RED FLAG: A FORUM IS ONLY AS GOOD AS ITS ABILITY TO PROVIDE CORRECT INFORMATION TO THE READERS AND TO "SELF CORRECT" ITSELF WHEN A MISTAKE IS PRESENTED. SINCE NO ONE PICKED UP ON THIS AND CORRECTED IT - EVERYTHING ELSE THAT FOLLOWS IS ALSO IN ERROR.

Quote
3] Therefore as a general statement, the OuterO flux ring is not serving any useful purpose. The setup would work just as well if you only had the Figure8 flux path with the three coils.

WRONG NOT TRUE AT ALL.
 
Quote
4] This would be telling you that almost no magnetic flux is flowing through the OuterO because of the flux cancellation problem as indicated in the previous posting. If you see a very low-level AC voltage, you should be able to tweak the self-cancellation to make it disappear almost completely. The easiest way to do this would be to add or subtract one or two turns to one of the secondary coils. You should be able to tweak the flux self-cancellation so that the AC voltage almost completely disappears. No AC voltage on the flux sensor coil means no flux. So what does this mean for any over unity with Thane's new configuration? Well, if you prove that the OuterO does not do anything of value,

WRONG A VOLT METER READS NET FLUX VARIATIONS / TIME. A VOLTMETER IN THIS SCENARIO CAN ONLY READ FLUX FLOWING IN ONE DIRECTION. IF TWO IDENTICAL FLUX MAGNITUDES ARE FLOWING THROUGH A SENSOR COIL ON ONE CORE SECTION THE VOLTAGE WOULD BE 0 VOLTS EVEN THOUGH NET FLUX INSIDE THE COIL WOULD BE AT MAXIMUM. 
 
RED FLAG: KNOWING HOW A VOLTMETER WORKS AND HOW TO READ A VOLTMETER IS ELECTRICITY 101. ANYONE WHO DOES NOT KNOW HOW TO DO THIS SHOULD LEARN.
 
Quote
5] When you drive a transformer hard into saturation, you waste a lot of power heating the core and the primary rather than transferring power to the load.

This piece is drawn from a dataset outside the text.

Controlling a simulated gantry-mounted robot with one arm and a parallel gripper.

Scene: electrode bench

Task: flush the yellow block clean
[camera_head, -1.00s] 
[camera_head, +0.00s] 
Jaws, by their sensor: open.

WHO SAID ANYTHING ABOUT HARD SATURATION? THE LATEST VIDEO WAS OBVIOUS TO ANYONE OF PERCEPTION THAT THE PRIMARY RELUCTANCE ONLY HAS TO BE INCREASED ENOUGH (BY INCREASING PRIMARY FLUX LEVELS) TO HAVE A HIGHER RELUCTANCE THAN THE SECONDARY FLUX PATH.
 
Quote
6] He claims it is all reactive. I doubt that or he would not have burned up the driving transformer. Current input rises rapidly when you approach saturation, loading on the secondary backs you off this part of the BH curve. He sees input power drop a bit when he connects the load. This is normal for a saturated transformer, as the load takes the transformer out of saturation a bit.

THE PRIMARY IS NOT SATURATED - IT IS IN THE INITIAL STAGES OF SATURATION.